- [TASK DETAILS] Return the listing below in full, with every line exactly as it is.

- [RECORD EXTRACTS]

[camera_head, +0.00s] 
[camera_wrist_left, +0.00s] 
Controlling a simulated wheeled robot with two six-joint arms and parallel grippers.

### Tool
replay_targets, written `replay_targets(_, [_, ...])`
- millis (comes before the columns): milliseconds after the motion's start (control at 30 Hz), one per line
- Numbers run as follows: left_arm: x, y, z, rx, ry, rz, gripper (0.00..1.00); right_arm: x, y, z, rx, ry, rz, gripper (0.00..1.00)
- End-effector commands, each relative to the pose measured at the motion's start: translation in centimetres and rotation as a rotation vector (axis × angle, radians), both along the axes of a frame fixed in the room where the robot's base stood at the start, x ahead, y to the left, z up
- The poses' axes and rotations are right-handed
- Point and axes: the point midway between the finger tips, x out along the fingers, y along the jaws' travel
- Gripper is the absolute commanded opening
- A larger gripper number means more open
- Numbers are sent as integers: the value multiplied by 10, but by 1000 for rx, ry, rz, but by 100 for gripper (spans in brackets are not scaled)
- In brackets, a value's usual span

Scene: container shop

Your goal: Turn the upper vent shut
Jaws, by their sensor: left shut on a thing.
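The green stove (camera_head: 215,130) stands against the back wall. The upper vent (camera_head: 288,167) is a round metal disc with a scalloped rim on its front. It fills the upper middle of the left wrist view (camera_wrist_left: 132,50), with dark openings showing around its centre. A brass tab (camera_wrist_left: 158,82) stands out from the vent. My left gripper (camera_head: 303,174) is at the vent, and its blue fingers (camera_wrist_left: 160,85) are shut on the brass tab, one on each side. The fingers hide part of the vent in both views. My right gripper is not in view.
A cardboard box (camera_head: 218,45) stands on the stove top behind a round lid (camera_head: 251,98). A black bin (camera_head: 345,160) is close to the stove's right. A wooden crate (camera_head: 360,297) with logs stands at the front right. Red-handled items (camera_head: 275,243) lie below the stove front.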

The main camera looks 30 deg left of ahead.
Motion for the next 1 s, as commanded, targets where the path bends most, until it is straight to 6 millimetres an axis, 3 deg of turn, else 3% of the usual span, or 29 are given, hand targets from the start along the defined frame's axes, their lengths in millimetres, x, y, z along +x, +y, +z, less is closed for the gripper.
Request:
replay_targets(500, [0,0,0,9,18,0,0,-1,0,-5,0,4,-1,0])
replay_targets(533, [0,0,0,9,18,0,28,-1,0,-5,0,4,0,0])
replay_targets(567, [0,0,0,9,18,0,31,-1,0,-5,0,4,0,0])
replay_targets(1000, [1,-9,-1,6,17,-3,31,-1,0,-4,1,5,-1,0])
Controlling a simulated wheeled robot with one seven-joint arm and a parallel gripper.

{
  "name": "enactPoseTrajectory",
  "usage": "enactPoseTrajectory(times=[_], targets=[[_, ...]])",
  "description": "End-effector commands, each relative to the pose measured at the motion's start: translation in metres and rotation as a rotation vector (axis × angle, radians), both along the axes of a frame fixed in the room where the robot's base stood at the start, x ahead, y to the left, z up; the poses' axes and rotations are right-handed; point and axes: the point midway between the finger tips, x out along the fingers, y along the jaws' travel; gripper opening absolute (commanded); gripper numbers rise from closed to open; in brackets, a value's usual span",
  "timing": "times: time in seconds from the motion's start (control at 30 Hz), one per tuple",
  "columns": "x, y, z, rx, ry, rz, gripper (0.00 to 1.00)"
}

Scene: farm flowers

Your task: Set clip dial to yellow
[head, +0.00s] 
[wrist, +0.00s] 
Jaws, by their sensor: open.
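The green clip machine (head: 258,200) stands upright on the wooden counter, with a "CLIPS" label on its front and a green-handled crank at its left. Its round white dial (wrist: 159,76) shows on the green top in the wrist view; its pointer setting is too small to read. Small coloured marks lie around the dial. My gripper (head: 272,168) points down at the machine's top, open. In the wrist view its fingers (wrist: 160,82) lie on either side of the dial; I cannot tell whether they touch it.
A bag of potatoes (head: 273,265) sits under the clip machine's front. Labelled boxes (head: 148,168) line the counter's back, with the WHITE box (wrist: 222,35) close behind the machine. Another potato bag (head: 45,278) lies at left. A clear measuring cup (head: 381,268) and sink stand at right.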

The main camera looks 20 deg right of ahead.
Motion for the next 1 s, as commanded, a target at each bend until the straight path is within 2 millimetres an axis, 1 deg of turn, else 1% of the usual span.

- [RESULT OF THIS TASK]
[camera_head, +0.00s] 
[camera_wrist_left, +0.00s] 
Controlling a simulated wheeled robot with two six-joint arms and parallel grippers.

### Tool
replay_targets, written `replay_targets(_, [_, ...])`
- millis (comes before the columns): milliseconds after the motion's start (control at 30 Hz), one per line
- Numbers run as follows: left_arm: x, y, z, rx, ry, rz, gripper (0.00..1.00); right_arm: x, y, z, rx, ry, rz, gripper (0.00..1.00)
- End-effector commands, each relative to the pose measured at the motion's start: translation in centimetres and rotation as a rotation vector (axis × angle, radians), both along the axes of a frame fixed in the room where the robot's base stood at the start, x ahead, y to the left, z up
- The poses' axes and rotations are right-handed
- Point and axes: the point midway between the finger tips, x out along the fingers, y along the jaws' travel
- Gripper is the absolute commanded opening
- A larger gripper number means more open
- Numbers are sent as integers: the value multiplied by 10, but by 1000 for rx, ry, rz, but by 100 for gripper (spans in brackets are not scaled)
- In brackets, a value's usual span

Scene: container shop

Your goal: Turn the upper vent shut
Jaws, by their sensor: left shut on a thing.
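The green stove (camera_head: 215,130) stands against the back wall. The upper vent (camera_head: 288,167) is a round metal disc with a scalloped rim on its front. It fills the upper middle of the left wrist view (camera_wrist_left: 132,50), with dark openings showing around its centre. A brass tab (camera_wrist_left: 158,82) stands out from the vent. My left gripper (camera_head: 303,174) is at the vent, and its blue fingers (camera_wrist_left: 160,85) are shut on the brass tab, one on each side. The fingers hide part of the vent in both views. My right gripper is not in view.
A cardboard box (camera_head: 218,45) stands on the stove top behind a round lid (camera_head: 251,98). A black bin (camera_head: 345,160) is close to the stove's right. A wooden crate (camera_head: 360,297) with logs stands at the front right. Red-handled items (camera_head: 275,243) lie below the stove front.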

The main camera looks 30 deg left of ahead.
Motion for the next 1 s, as commanded, targets where the path bends most, until it is straight to 6 millimetres an axis, 3 deg of turn, else 3% of the usual span, or 29 are given, hand targets from the start along the defined frame's axes, their lengths in millimetres, x, y, z along +x, +y, +z, less is closed for the gripper.
Request:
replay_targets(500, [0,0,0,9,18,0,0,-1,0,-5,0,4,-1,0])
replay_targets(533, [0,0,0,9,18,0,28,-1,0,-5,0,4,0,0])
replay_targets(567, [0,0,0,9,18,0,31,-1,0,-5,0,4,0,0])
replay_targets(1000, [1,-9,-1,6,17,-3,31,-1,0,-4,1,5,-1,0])
Controlling a simulated wheeled robot with one seven-joint arm and a parallel gripper.

{
  "name": "enactPoseTrajectory",
  "usage": "enactPoseTrajectory(times=[_], targets=[[_, ...]])",
  "description": "End-effector commands, each relative to the pose measured at the motion's start: translation in metres and rotation as a rotation vector (axis × angle, radians), both along the axes of a frame fixed in the room where the robot's base stood at the start, x ahead, y to the left, z up; the poses' axes and rotations are right-handed; point and axes: the point midway between the finger tips, x out along the fingers, y along the jaws' travel; gripper opening absolute (commanded); gripper numbers rise from closed to open; in brackets, a value's usual span",
  "timing": "times: time in seconds from the motion's start (control at 30 Hz), one per tuple",
  "columns": "x, y, z, rx, ry, rz, gripper (0.00 to 1.00)"
}

Scene: farm flowers

Your task: Set clip dial to yellow
[head, +0.00s] 
[wrist, +0.00s] 
Jaws, by their sensor: open.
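The green clip machine (head: 258,200) stands upright on the wooden counter, with a "CLIPS" label on its front and a green-handled crank at its left. Its round white dial (wrist: 159,76) shows on the green top in the wrist view; its pointer setting is too small to read. Small coloured marks lie around the dial. My gripper (head: 272,168) points down at the machine's top, open. In the wrist view its fingers (wrist: 160,82) lie on either side of the dial; I cannot tell whether they touch it.
A bag of potatoes (head: 273,265) sits under the clip machine's front. Labelled boxes (head: 148,168) line the counter's back, with the WHITE box (wrist: 222,35) close behind the machine. Another potato bag (head: 45,278) lies at left. A clear measuring cup (head: 381,268) and sink stand at right.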

The main camera looks 20 deg right of ahead.
Motion for the next 1 s, as commanded, a target at each bend until the straight path is within 2 millimetres an axis, 1 deg of turn, else 1% of the usual span.

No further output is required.